- [Task]: Write out all the material exactly. Leave nothing out.

Recorded robot episodes
* * * * * * * * *

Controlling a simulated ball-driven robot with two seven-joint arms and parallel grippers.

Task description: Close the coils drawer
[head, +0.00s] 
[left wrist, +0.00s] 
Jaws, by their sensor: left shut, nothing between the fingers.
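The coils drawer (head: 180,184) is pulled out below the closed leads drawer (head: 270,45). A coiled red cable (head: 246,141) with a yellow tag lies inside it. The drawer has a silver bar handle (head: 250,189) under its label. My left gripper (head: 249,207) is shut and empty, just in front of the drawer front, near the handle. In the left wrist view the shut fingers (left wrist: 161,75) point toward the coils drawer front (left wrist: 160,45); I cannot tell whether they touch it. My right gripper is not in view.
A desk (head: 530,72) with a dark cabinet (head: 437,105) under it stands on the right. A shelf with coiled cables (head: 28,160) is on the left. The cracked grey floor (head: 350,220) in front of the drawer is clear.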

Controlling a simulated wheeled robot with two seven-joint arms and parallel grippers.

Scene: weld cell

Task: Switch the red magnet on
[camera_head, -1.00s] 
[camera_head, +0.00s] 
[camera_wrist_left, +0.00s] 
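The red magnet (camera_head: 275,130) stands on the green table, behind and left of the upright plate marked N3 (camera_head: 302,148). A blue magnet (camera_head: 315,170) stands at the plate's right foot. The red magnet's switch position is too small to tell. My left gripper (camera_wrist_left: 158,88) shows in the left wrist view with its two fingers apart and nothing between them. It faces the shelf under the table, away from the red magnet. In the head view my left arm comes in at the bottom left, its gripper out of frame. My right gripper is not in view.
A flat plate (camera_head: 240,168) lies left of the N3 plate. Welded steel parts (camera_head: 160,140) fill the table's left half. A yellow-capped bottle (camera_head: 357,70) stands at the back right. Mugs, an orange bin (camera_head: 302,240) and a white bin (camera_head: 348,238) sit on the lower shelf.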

* * * * * * * * *

- [Result for this exercise]:
Controlling a simulated ball-driven robot with two seven-joint arms and parallel grippers.

Task description: Close the coils drawer
[head, +0.00s] 
[left wrist, +0.00s] 
Jaws, by their sensor: left shut, nothing between the fingers.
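The coils drawer (head: 180,184) is pulled out below the closed leads drawer (head: 270,45). A coiled red cable (head: 246,141) with a yellow tag lies inside it. The drawer has a silver bar handle (head: 250,189) under its label. My left gripper (head: 249,207) is shut and empty, just in front of the drawer front, near the handle. In the left wrist view the shut fingers (left wrist: 161,75) point toward the coils drawer front (left wrist: 160,45); I cannot tell whether they touch it. My right gripper is not in view.
A desk (head: 530,72) with a dark cabinet (head: 437,105) under it stands on the right. A shelf with coiled cables (head: 28,160) is on the left. The cracked grey floor (head: 350,220) in front of the drawer is clear.

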Controlling a simulated wheeled robot with two seven-joint arms and parallel grippers.

Scene: weld cell

Task: Switch the red magnet on
[camera_head, -1.00s] 
[camera_head, +0.00s] 
[camera_wrist_left, +0.00s] 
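The red magnet (camera_head: 275,130) stands on the green table, behind and left of the upright plate marked N3 (camera_head: 302,148). A blue magnet (camera_head: 315,170) stands at the plate's right foot. The red magnet's switch position is too small to tell. My left gripper (camera_wrist_left: 158,88) shows in the left wrist view with its two fingers apart and nothing between them. It faces the shelf under the table, away from the red magnet. In the head view my left arm comes in at the bottom left, its gripper out of frame. My right gripper is not in view.
A flat plate (camera_head: 240,168) lies left of the N3 plate. Welded steel parts (camera_head: 160,140) fill the table's left half. A yellow-capped bottle (camera_head: 357,70) stands at the back right. Mugs, an orange bin (camera_head: 302,240) and a white bin (camera_head: 348,238) sit on the lower shelf.

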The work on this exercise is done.